Editorial

Give Us Some More Sense

IS it too much or too early to ask our political leaders to begin to take the necessary action to bring some measure of dignity and wholesomeness to the campaign for this year’s general elections?

We appeal to the leaders of the three political parties to each take a step forward, lead by example and begin placing the election campaign on a higher plain of civility and enlightenment that will redound to the benefit of those who they will be appealing to over the next few months.

The more we listen to our politicians, the more we are convinced that most of them have no respect for the people of this country. In an age when more of us are graduating from universities and colleges and returning home presumably better equipped academically, then entering the political arena with the intention of contributing to national development, it is most regrettable that the level of public political discourse in St Lucia is so abysmally poor and consistently void of substance.

Politicians do not seem to get it: that the people are fed up with their foolishness, especially what is being delivered from the public platforms. People who are suffering—and let there be no mistake about it, that there is a lot of suffering in St Lucia—want to know what plans are being proposed to give them a chance and make conditions better.
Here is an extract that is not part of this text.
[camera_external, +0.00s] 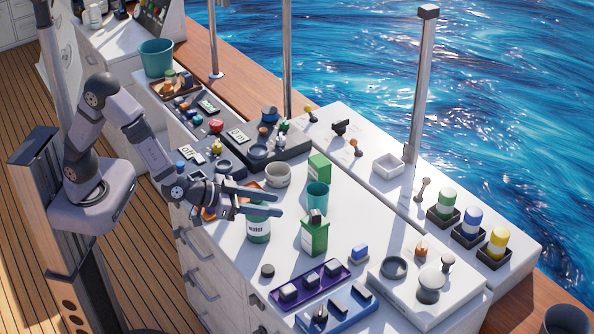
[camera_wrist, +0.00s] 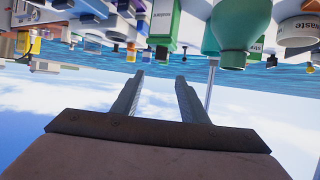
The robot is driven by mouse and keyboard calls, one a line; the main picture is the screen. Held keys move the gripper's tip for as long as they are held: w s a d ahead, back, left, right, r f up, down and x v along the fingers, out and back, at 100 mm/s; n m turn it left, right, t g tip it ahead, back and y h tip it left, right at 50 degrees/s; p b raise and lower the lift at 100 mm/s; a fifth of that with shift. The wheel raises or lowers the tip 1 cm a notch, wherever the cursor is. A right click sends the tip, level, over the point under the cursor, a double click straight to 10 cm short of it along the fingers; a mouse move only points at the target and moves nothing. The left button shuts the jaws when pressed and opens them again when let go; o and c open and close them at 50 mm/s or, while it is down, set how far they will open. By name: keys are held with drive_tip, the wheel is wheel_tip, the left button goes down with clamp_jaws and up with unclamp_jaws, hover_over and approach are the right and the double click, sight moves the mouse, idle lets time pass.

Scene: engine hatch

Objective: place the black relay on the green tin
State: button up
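My gripper (camera_external: 280,201) is open and empty, its fingers level and pointing right above the water jar (camera_external: 259,228). The fingers also show apart in the wrist view (camera_wrist: 160,77). A green tin (camera_external: 314,237) with a pale label stands right of and below the fingertips in the outside view. A small black block (camera_external: 317,216), which looks like the black relay, sits on its top, apart from my fingers. In the wrist view, which is upside down, the black block (camera_wrist: 161,52) shows at the top end of a green-and-white box (camera_wrist: 163,20), beyond the fingertips.
A white bowl (camera_external: 278,174) stands near my gripper.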

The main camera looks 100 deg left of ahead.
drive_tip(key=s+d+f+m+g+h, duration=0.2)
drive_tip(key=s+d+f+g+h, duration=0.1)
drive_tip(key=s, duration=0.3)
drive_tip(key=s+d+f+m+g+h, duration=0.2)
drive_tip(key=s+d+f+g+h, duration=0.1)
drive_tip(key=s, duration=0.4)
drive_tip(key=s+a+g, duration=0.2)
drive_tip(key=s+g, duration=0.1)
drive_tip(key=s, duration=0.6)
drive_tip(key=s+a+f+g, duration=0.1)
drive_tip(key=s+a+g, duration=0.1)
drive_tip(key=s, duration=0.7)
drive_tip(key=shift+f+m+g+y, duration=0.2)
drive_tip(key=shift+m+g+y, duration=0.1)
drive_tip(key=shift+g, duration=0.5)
If they are disappointed and fed up with the party in power, they want to know what the others bidding to replace it are offering to better their lot.

Instead, what we mostly get from the platforms is a lot of glib talk, personal abuse, hatred, wild threats, insults, provocation, irrelevant arguments all of which combine to produce substandard entertainment, but very little by way of upliftment and enlightenment of the electorate to give a sense of hope and expectation.

Political campaign at election time is akin to marketing and promotion in business where contending parties try to sell a product with a positive and persuasive message and convince the consumer to buy. Put simply, it is a communication process. How do you expect to make a sale when the only pitch that you have is to berate your competitor’s product while failing to advance the attributes of your own?

Despite all the bravado and chest beating we hear from our parties, there seems to be a serious lack of imagination and professional planning that goes into election campaigns. The emphasis seems to be on spectacle and hype rather than content and substance. It is because of these deficiencies that there is so much garbage coming from the parties. What’s the point, if after spending all your millions in a campaign, you cannot even persuade your supporters to come out on election day to vote, as is currently the experience throughout the Caribbean?

Already there are suggestions being advanced for political debates and for a code of conduct to guide campaigning. Debates are a good idea and may have the effect of fleshing out some of what platform speeches should be addressing in terms of what the parties feel on issues and what their plans are; but given the penchant in local politics for making promises that will not be kept, mamaguying people to win their support and outright lying, will debates really help a suspicious electorate? As for a code of conduct, we have gone that road before, and it failed.

Notwithstanding all of this, the people want some more sense and substance from this campaign and it is time that the parties begin to deliver.